WORK INSTRUCTIONS: Write the material out again exactly.

SUPPLIED DATA:
--------------------

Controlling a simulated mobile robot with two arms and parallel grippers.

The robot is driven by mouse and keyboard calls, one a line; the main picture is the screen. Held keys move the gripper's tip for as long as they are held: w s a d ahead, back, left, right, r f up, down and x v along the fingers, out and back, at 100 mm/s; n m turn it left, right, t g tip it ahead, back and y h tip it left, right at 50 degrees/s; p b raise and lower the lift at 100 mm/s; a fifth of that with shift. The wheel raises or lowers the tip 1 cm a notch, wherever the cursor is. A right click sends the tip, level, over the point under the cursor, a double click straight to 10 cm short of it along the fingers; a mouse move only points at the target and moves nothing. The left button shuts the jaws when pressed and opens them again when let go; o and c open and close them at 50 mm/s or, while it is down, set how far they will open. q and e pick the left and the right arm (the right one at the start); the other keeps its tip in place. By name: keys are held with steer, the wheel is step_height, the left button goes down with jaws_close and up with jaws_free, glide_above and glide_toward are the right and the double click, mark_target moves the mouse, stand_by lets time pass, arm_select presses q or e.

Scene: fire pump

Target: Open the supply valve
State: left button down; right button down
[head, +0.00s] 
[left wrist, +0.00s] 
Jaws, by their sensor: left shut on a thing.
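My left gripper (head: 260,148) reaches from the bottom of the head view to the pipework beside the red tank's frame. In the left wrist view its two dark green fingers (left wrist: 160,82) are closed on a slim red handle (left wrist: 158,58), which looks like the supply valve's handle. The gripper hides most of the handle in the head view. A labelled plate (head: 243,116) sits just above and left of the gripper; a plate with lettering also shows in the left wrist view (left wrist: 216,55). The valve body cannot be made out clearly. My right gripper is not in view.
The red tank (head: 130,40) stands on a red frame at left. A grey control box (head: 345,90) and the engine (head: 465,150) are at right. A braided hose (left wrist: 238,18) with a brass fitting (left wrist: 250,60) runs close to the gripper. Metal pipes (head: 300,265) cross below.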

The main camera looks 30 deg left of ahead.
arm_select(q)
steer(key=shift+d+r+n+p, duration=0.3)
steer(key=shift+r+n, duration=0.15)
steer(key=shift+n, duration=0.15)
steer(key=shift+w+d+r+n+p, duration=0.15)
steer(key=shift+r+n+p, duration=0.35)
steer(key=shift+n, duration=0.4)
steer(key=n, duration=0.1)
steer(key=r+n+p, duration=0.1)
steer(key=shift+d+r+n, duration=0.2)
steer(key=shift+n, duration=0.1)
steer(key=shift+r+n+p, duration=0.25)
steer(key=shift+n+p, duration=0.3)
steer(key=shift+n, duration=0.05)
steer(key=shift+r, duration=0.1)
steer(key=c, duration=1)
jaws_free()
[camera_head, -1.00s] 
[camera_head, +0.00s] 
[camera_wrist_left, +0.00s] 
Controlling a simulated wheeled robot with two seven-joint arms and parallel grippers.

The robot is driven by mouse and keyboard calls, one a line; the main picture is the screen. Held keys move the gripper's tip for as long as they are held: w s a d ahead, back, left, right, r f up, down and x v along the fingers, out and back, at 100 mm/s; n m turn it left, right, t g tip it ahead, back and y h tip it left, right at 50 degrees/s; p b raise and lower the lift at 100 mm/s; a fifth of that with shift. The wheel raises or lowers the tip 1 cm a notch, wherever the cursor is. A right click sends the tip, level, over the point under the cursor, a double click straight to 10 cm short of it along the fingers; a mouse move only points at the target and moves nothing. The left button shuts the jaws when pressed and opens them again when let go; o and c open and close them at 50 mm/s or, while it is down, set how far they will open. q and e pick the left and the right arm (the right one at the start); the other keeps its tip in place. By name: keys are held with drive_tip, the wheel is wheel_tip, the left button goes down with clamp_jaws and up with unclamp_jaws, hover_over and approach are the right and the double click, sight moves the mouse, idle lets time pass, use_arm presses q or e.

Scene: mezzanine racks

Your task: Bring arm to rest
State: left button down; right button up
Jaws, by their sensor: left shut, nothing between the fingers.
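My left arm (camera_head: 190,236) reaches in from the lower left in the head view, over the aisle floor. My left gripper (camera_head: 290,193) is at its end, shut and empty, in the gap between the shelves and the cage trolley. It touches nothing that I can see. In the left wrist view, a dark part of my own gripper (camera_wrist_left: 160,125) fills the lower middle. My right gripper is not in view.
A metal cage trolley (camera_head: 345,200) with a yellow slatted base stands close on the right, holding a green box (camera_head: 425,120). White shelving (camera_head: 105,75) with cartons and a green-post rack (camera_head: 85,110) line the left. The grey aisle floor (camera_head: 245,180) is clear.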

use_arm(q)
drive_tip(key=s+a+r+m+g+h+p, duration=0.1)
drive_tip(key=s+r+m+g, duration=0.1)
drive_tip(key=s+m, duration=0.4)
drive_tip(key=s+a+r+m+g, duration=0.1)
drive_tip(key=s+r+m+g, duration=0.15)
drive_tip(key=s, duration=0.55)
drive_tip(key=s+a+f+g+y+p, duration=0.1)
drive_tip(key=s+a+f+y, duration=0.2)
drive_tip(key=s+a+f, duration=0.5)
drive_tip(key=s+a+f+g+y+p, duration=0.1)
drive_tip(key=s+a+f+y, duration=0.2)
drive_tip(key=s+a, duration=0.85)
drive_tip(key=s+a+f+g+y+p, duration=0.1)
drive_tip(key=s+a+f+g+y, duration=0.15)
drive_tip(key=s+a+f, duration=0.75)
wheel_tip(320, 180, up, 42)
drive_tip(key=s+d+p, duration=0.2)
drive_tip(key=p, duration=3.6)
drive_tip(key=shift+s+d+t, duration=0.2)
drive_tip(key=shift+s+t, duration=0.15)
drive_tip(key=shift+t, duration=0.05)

--------------------

RESULT FOR THIS TASK:
Controlling a simulated mobile robot with two arms and parallel grippers.

The robot is driven by mouse and keyboard calls, one a line; the main picture is the screen. Held keys move the gripper's tip for as long as they are held: w s a d ahead, back, left, right, r f up, down and x v along the fingers, out and back, at 100 mm/s; n m turn it left, right, t g tip it ahead, back and y h tip it left, right at 50 degrees/s; p b raise and lower the lift at 100 mm/s; a fifth of that with shift. The wheel raises or lowers the tip 1 cm a notch, wherever the cursor is. A right click sends the tip, level, over the point under the cursor, a double click straight to 10 cm short of it along the fingers; a mouse move only points at the target and moves nothing. The left button shuts the jaws when pressed and opens them again when let go; o and c open and close them at 50 mm/s or, while it is down, set how far they will open. q and e pick the left and the right arm (the right one at the start); the other keeps its tip in place. By name: keys are held with steer, the wheel is step_height, the left button goes down with jaws_close and up with jaws_free, glide_above and glide_toward are the right and the double click, mark_target moves the mouse, stand_by lets time pass, arm_select presses q or e.

Scene: fire pump

Target: Open the supply valve
State: left button down; right button down
[head, +0.00s] 
[left wrist, +0.00s] 
Jaws, by their sensor: left shut on a thing.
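My left gripper (head: 260,148) reaches from the bottom of the head view to the pipework beside the red tank's frame. In the left wrist view its two dark green fingers (left wrist: 160,82) are closed on a slim red handle (left wrist: 158,58), which looks like the supply valve's handle. The gripper hides most of the handle in the head view. A labelled plate (head: 243,116) sits just above and left of the gripper; a plate with lettering also shows in the left wrist view (left wrist: 216,55). The valve body cannot be made out clearly. My right gripper is not in view.
The red tank (head: 130,40) stands on a red frame at left. A grey control box (head: 345,90) and the engine (head: 465,150) are at right. A braided hose (left wrist: 238,18) with a brass fitting (left wrist: 250,60) runs close to the gripper. Metal pipes (head: 300,265) cross below.

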The main camera looks 30 deg left of ahead.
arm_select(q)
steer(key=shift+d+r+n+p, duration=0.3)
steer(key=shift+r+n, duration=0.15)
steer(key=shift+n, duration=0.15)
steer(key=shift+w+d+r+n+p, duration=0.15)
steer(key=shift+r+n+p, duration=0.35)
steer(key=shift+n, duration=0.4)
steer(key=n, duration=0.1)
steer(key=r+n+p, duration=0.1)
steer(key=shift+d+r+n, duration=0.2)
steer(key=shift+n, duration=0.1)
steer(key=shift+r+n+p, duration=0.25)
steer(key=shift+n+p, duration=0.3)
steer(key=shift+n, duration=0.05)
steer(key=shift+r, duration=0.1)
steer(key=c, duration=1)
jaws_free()
[camera_head, -1.00s] 
[camera_head, +0.00s] 
[camera_wrist_left, +0.00s] 
Controlling a simulated wheeled robot with two seven-joint arms and parallel grippers.

The robot is driven by mouse and keyboard calls, one a line; the main picture is the screen. Held keys move the gripper's tip for as long as they are held: w s a d ahead, back, left, right, r f up, down and x v along the fingers, out and back, at 100 mm/s; n m turn it left, right, t g tip it ahead, back and y h tip it left, right at 50 degrees/s; p b raise and lower the lift at 100 mm/s; a fifth of that with shift. The wheel raises or lowers the tip 1 cm a notch, wherever the cursor is. A right click sends the tip, level, over the point under the cursor, a double click straight to 10 cm short of it along the fingers; a mouse move only points at the target and moves nothing. The left button shuts the jaws when pressed and opens them again when let go; o and c open and close them at 50 mm/s or, while it is down, set how far they will open. q and e pick the left and the right arm (the right one at the start); the other keeps its tip in place. By name: keys are held with drive_tip, the wheel is wheel_tip, the left button goes down with clamp_jaws and up with unclamp_jaws, hover_over and approach are the right and the double click, sight moves the mouse, idle lets time pass, use_arm presses q or e.

Scene: mezzanine racks

Your task: Bring arm to rest
State: left button down; right button up
Jaws, by their sensor: left shut, nothing between the fingers.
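My left arm (camera_head: 190,236) reaches in from the lower left in the head view, over the aisle floor. My left gripper (camera_head: 290,193) is at its end, shut and empty, in the gap between the shelves and the cage trolley. It touches nothing that I can see. In the left wrist view, a dark part of my own gripper (camera_wrist_left: 160,125) fills the lower middle. My right gripper is not in view.
A metal cage trolley (camera_head: 345,200) with a yellow slatted base stands close on the right, holding a green box (camera_head: 425,120). White shelving (camera_head: 105,75) with cartons and a green-post rack (camera_head: 85,110) line the left. The grey aisle floor (camera_head: 245,180) is clear.

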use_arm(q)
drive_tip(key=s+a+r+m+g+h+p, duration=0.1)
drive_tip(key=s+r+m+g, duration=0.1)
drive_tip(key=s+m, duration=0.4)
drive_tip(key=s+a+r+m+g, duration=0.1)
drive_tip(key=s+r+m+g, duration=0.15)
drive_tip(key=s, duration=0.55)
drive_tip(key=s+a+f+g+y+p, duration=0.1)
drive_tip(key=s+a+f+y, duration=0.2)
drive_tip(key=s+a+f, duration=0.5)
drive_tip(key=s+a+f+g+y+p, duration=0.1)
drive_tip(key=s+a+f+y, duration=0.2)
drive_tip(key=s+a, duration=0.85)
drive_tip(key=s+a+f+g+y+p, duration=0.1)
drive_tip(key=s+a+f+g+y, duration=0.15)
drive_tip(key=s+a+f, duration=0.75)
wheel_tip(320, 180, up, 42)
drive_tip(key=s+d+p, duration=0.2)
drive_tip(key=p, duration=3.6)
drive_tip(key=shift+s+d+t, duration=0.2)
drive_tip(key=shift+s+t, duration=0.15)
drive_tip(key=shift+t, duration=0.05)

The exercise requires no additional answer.